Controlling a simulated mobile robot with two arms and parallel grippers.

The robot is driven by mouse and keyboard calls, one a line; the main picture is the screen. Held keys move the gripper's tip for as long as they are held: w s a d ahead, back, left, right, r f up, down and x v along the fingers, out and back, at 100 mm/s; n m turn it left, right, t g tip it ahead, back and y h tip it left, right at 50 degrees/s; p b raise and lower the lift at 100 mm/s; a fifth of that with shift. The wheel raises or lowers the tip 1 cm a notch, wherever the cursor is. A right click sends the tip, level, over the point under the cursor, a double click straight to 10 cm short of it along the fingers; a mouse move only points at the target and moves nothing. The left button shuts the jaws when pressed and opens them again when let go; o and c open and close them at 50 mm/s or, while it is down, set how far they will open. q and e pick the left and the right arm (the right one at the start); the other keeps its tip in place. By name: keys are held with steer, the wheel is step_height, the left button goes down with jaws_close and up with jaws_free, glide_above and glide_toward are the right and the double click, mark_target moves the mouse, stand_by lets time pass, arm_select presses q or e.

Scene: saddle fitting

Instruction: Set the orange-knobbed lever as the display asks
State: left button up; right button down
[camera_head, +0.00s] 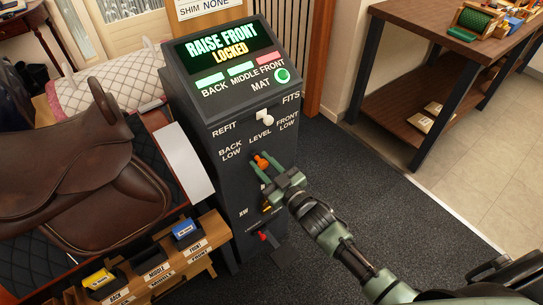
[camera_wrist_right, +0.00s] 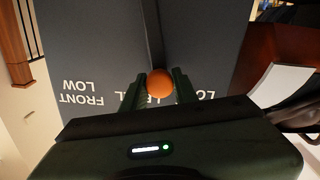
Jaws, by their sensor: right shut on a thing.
★ ★ ★ ★ ★ ★ ★
_Your objective:_
Reproduce all of the material above word for word. Omit the pictures.

_Solution for this problem:_
Controlling a simulated mobile robot with two arms and parallel grippers.

The robot is driven by mouse and keyboard calls, one a line; the main picture is the screen. Held keys move the gripper's tip for as long as they are held: w s a d ahead, back, left, right, r f up, down and x v along the fingers, out and back, at 100 mm/s; n m turn it left, right, t g tip it ahead, back and y h tip it left, right at 50 degrees/s; p b raise and lower the lift at 100 mm/s; a fifth of that with shift. The wheel raises or lowers the tip 1 cm a notch, wherever the cursor is. A right click sends the tip, level, over the point under the cursor, a double click straight to 10 cm short of it along the fingers; a mouse move only points at the target and moves nothing. The left button shuts the jaws when pressed and opens them again when let go; o and c open and close them at 50 mm/s or, while it is down, set how far they will open. q and e pick the left and the right arm (the right one at the start); the other keeps its tip in place. By name: keys are held with steer, the wheel is step_height, the left button goes down with jaws_close and up with jaws_free, glide_above and glide_toward are the right and the double click, mark_target moves the mouse, stand_by lets time pass, arm_select presses q or e.

Scene: saddle fitting

Instruction: Set the orange-knobbed lever as the display asks
State: left button up; right button down
[camera_head, +0.00s] 
[camera_wrist_right, +0.00s] 
Jaws, by their sensor: right shut on a thing.

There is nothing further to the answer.